**Work required**
Copy out the entries below in full and exactly.
◆ ◆ ◆ ◆ ◆
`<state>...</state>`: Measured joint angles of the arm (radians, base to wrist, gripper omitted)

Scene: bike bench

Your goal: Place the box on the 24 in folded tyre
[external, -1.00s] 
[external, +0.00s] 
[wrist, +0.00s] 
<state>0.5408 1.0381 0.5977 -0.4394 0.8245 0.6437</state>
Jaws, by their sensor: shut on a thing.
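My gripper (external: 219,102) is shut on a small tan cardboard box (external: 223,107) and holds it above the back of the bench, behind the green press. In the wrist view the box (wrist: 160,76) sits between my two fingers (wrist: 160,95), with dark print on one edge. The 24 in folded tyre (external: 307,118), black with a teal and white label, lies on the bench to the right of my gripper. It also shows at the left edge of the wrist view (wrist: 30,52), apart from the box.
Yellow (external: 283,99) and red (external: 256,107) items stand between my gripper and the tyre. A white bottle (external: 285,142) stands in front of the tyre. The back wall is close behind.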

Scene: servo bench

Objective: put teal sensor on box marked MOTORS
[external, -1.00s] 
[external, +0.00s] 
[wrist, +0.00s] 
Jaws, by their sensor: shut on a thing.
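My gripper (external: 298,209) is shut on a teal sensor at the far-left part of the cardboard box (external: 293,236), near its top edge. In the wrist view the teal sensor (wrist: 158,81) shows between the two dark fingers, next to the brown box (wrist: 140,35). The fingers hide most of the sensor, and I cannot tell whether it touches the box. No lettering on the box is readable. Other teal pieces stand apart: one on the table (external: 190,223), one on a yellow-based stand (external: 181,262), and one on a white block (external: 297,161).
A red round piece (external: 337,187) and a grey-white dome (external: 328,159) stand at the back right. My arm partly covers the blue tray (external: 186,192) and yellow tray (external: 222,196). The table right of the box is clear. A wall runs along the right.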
◆ ◆ ◆ ◆ ◆
**Expected answer**
`<state>...</state>`: Measured joint angles of the arm (radians, base to wrist, gripper omitted)

Scene: bike bench

Your goal: Place the box on the 24 in folded tyre
[external, -1.00s] 
[external, +0.00s] 
[wrist, +0.00s] 
<state>0.5408 1.0381 0.5977 -0.4394 0.8245 0.6437</state>
Jaws, by their sensor: shut on a thing.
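My gripper (external: 219,102) is shut on a small tan cardboard box (external: 223,107) and holds it above the back of the bench, behind the green press. In the wrist view the box (wrist: 160,76) sits between my two fingers (wrist: 160,95), with dark print on one edge. The 24 in folded tyre (external: 307,118), black with a teal and white label, lies on the bench to the right of my gripper. It also shows at the left edge of the wrist view (wrist: 30,52), apart from the box.
Yellow (external: 283,99) and red (external: 256,107) items stand between my gripper and the tyre. A white bottle (external: 285,142) stands in front of the tyre. The back wall is close behind.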

Scene: servo bench

Objective: put teal sensor on box marked MOTORS
[external, -1.00s] 
[external, +0.00s] 
[wrist, +0.00s] 
Jaws, by their sensor: shut on a thing.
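My gripper (external: 298,209) is shut on a teal sensor at the far-left part of the cardboard box (external: 293,236), near its top edge. In the wrist view the teal sensor (wrist: 158,81) shows between the two dark fingers, next to the brown box (wrist: 140,35). The fingers hide most of the sensor, and I cannot tell whether it touches the box. No lettering on the box is readable. Other teal pieces stand apart: one on the table (external: 190,223), one on a yellow-based stand (external: 181,262), and one on a white block (external: 297,161).
A red round piece (external: 337,187) and a grey-white dome (external: 328,159) stand at the back right. My arm partly covers the blue tray (external: 186,192) and yellow tray (external: 222,196). The table right of the box is clear. A wall runs along the right.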

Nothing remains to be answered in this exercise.